Separating the two parts of the score with a brief vocalised interlude, Patel then inverts Roerich’s idea of the Chosen One as sacrificial victim; it is the community who chooses a leader to whom they cede their autonomous power. The tall, imposing Subramaniam is deified, wrapped in blood-red trappings and at the score’s final chord of sacrificial exhaustion he is the one remaining upright spiralling slowly into his trailing adornments as the community crouches behind him in his shadow. 

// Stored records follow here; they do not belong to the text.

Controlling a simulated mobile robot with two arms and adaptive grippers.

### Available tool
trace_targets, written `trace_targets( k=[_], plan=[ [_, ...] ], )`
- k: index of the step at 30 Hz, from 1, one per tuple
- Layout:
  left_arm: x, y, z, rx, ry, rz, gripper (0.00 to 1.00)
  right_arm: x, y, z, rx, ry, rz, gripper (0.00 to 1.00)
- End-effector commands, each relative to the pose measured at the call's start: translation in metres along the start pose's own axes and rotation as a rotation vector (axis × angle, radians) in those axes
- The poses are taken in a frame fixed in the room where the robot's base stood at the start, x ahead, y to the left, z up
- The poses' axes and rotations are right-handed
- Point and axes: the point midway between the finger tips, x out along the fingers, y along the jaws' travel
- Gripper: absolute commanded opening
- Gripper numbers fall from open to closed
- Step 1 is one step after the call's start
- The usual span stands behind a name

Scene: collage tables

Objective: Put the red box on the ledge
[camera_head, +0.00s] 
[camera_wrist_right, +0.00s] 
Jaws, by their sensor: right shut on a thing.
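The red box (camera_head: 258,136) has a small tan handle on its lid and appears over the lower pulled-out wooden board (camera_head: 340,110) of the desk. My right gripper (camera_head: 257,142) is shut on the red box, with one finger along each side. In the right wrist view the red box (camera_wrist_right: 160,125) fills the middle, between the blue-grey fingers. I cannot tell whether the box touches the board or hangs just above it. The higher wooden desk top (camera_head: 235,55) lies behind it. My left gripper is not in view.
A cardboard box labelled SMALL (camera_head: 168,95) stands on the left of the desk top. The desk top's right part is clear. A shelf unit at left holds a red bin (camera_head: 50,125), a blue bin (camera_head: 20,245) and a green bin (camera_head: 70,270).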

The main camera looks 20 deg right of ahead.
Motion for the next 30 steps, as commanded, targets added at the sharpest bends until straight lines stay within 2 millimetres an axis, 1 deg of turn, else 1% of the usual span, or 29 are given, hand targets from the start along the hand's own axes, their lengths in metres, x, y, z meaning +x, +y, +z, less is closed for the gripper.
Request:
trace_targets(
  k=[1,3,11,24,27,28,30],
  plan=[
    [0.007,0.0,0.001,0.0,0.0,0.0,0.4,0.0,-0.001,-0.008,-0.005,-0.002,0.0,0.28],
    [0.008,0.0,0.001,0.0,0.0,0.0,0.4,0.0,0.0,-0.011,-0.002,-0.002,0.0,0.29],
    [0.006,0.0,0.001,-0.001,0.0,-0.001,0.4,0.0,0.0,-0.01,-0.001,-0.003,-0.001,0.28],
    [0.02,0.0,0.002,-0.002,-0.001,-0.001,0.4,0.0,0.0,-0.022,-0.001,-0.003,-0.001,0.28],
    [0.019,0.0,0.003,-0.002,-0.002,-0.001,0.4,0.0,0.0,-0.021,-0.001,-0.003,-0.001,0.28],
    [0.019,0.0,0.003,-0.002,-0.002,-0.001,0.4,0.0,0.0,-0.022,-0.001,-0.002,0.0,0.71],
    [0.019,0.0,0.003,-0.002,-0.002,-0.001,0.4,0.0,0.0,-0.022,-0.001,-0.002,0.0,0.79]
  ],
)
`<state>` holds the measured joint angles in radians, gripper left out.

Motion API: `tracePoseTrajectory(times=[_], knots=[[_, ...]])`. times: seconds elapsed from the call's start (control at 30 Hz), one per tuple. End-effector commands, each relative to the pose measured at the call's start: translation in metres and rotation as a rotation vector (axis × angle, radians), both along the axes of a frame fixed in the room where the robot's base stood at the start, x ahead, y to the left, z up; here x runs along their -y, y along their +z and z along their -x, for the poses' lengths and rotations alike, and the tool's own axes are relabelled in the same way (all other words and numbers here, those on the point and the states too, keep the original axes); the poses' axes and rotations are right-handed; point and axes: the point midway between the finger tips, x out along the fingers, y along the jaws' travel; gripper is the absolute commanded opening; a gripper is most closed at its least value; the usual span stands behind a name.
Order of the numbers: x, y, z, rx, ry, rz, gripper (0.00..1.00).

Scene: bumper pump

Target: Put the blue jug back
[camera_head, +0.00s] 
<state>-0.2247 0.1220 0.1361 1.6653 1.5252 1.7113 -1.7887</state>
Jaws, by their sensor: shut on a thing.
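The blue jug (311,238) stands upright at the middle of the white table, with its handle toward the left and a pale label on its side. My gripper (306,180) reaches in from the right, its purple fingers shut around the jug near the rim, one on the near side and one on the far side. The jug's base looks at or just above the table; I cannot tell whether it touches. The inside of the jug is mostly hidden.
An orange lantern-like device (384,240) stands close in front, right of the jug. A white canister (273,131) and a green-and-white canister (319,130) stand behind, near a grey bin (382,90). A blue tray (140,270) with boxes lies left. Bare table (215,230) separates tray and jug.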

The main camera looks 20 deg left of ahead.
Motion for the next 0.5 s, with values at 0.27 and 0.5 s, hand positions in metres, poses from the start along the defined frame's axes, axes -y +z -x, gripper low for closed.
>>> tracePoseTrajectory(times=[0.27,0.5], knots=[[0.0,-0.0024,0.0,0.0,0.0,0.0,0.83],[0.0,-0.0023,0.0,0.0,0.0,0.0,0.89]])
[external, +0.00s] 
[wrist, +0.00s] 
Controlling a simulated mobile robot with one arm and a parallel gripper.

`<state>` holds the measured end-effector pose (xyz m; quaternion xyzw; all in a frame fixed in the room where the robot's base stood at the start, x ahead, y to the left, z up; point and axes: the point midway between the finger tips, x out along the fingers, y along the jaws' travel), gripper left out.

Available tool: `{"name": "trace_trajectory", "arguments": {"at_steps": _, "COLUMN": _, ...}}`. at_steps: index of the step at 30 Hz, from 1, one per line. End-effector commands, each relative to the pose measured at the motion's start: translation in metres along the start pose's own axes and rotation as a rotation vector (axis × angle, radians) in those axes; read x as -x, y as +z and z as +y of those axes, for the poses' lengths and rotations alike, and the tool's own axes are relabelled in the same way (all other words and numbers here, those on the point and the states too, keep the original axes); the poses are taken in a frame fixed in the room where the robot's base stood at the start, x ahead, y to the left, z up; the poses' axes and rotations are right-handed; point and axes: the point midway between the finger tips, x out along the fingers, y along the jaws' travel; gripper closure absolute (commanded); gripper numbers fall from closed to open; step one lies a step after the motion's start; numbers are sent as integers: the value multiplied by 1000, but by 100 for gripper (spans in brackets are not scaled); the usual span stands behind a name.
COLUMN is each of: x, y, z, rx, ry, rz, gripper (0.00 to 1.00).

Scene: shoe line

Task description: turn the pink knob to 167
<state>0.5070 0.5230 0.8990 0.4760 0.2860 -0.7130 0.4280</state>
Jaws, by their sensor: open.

The setting for this re-imagining is a bare white stage with a white backdrop; the element of scenery is subsumed in Warren Letton ’s subtle washes of colour and in the luminous silk costumes and elaborate makeup of Jason Cheriyan and Anshu Arora. So closely do all the elements of this creation align with the music that it appears effortless; whatever orchestral forces Stravinsky throws at her, Patel transforms them into a field of light. 

The evening begins with Patel’s Dance Dialogues, a short choreographic conversation between six young performers trained in either Bharatanatyam or contemporary dance. The music is by Talvin Singh with live accompaniment by cellist Celine Lepicard who bridges the two choreographic works with a recital of Bach’s first cello suite.